A.  Lembaga Adat dan Peranannya

Adat bagi suatu bangsa merupakan ruh yang menggerakkan bangsa atau suku tersebut untuk menjaga eksitensi dan jati dirinya. Adat bukan saja bagian dari benda-benda peninggalan sejarah dan tata cara prilaku hidup masyarakat setempat, tapi juga merupakan bagian dari pranata sosial yang berfungsi sebagai suatu lembaga yang mampu menyelesaikan bermacam persoalan yang muncul dalam masyarakat. Dalam khazanah kebudayaan Aceh, adat sebagai institusi, walaupun wujudnya sekarang belum mengambil bentuknya seperti lembaga-lembaga/ institusi-institusi pemerintahan, tetap telah memainkan peran pentingnya dalam mengatur pola hidup bangsa ini.

1.    Pengertian Lembaga Adat
Istilah lembaga adat merupakan dua rangkaian kata yang terdiri dari kata “lembaga” dan “adat”. Kata lembaga dalam bahasa Inggris disebut Institution yang bermakna pendirian, lembaga, adat dan kebiasaan. Dari pengertian literal ini, lembaga dapat diartikan sebagai sebuah istilah yang menunjukkan kepada pola prilaku manusia yang mapan terdiri dari interaksi sosial yang memiliki struktur dalam suatu kerangka nilai yang relevan. Struktur adalah tumpukan logis lapisan-lapisan yang ada pada sistem hukum yang bersangkutan.[1]
Menurut ilmu-ilmu budaya, lembaga adalah suatu bentuk organisasi yang tersusun relatif tetap atas pola-pola kelakuan, peranan-peranan, dan relasi-relasi yang terarah dan mengikat individu, mempunyai otoritas formal dan sanksi hukum guna tercapainya kebutuhan-kebutuhan sosial dasar.[2]

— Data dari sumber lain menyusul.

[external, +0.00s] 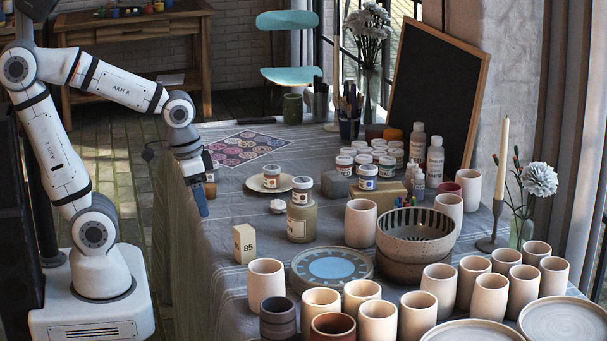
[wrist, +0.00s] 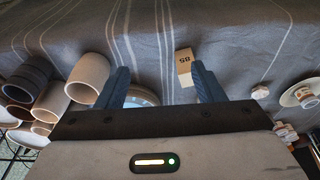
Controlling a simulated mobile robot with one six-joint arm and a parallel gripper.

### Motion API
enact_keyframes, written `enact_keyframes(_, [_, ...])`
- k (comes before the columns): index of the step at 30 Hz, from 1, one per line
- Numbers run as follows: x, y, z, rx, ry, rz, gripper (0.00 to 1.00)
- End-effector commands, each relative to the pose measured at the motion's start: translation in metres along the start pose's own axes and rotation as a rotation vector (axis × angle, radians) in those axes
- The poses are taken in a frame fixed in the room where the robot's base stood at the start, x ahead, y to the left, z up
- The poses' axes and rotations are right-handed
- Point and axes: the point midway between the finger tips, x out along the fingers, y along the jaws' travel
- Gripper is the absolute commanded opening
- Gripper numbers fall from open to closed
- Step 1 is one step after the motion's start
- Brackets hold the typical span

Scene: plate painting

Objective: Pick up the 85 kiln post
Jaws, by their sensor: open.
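The 85 kiln post (external: 244,245) is a small cream block with "85" on one side. It stands upright on the grey tablecloth near the table's left edge in the external view. In the wrist view the post (wrist: 184,70) shows between the finger lines, close to the right finger. My gripper (external: 203,208) hangs above the left edge of the table, up and left of the post and apart from it. In the wrist view my gripper (wrist: 160,80) has its two blue fingers spread, with nothing held between them.
A labelled jar (external: 302,222) with a lidded pot on top stands behind the post. A blue-centred plate (external: 333,289) lies to its right, and a pale cup (external: 266,280) stands in front. Bare cloth (external: 228,215) lies behind and left of the post.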

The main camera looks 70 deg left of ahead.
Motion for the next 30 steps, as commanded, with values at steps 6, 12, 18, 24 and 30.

2.    Lembaga Adat Dalam Lintasan Sejarah
Kita misalkan saja pada satu contoh dimana mengkaji tentang Asal Usul Masyarakat Aceh diaman adat istiadat suatu komunitas dapat diketahui secara lebih detil dengan terlebih dahulu dikaji asal usul masyarakat tersebut, apakah masyarakat tersebut suatu kelompok yang homogen dan telah sangat lama menetap di pemukiman tersebut atau heterogen yang merupakan kumpulan pendatang lalu mendiami suatu daerah.
Untuk masyarakat Aceh dimana dalam peta wilayah ini didapati beberapa kelompok masyarakat yang memiliki khazanah budaya dan adat istiadat yang beragam dan kadang cenderung berbeda atau ada pula yang agak mirip. Dalam masyarakat Aceh yang barangkali orang menganggap sebagai satu kesatuan suku namun hakikatnya memiliki komunitas yang majemuk, ditemukan keragaman adat-istiadat dan tradisi yang diwarisi, sebagiannya ada yang memiliki kesamaan dan kemiripan, namun tidak sedikit pula yang berbeda.

B.  Hukum adat
Hukum adat adalah sistem hukum yang dikenal dalam lingkungan kehidupan sosial di Indonesia dan negara-negara Asia lainnya seperti Jepang, India, dan Tiongkok. Sumbernya adalah peraturan-peraturan hukum tidak tertulis yang tumbuh dan berkembang dan dipertahankan dengan kesadaran hukum masyarakatnya. Karena peraturan-peraturan ini tidak tertulis dan tumbuh kembang, maka hukum adat memiliki kemampuan menyesuaikan diri dan elastis.
Istilah Hukum Adat pertama kali diperkenalkan secara ilmiah oleh Prof. Dr. C Snouck Hurgronje, Kemudian pada tahun 1893, Prof. Dr. C. Snouck Hurgronje dalam bukunya yang berjudul "De Atjehers" menyebutkan istilah hukum adat sebagai "adat recht" (bahasa Belanda) yaitu untuk memberi nama pada satu sistem pengendalian sosial (social control) yang hidup dalam Masyarakat Indonesia. Istilah ini kemudian dikembangkan secara ilmiah oleh Cornelis van Vollenhoven yang dikenal sebagai pakar Hukum Adat di Hindia Belanda (sebelum menjadi Indonesia).
Pendapat lain terkait bentuk dari hukum adat, selain hukum tidak tertulis, ada juga hukum tertulis. Hukum tertulis ini secara lebih detil terdiri dari hukum ada yang tercatat (beschreven), seperti yang dituliskan oleh para penulis sarjana hukum yang cukup terkenal di Indonesia, dan hukum adat yang didokumentasikan (gedocumenteerch) seperti dokumentasi awig-awig di Bali.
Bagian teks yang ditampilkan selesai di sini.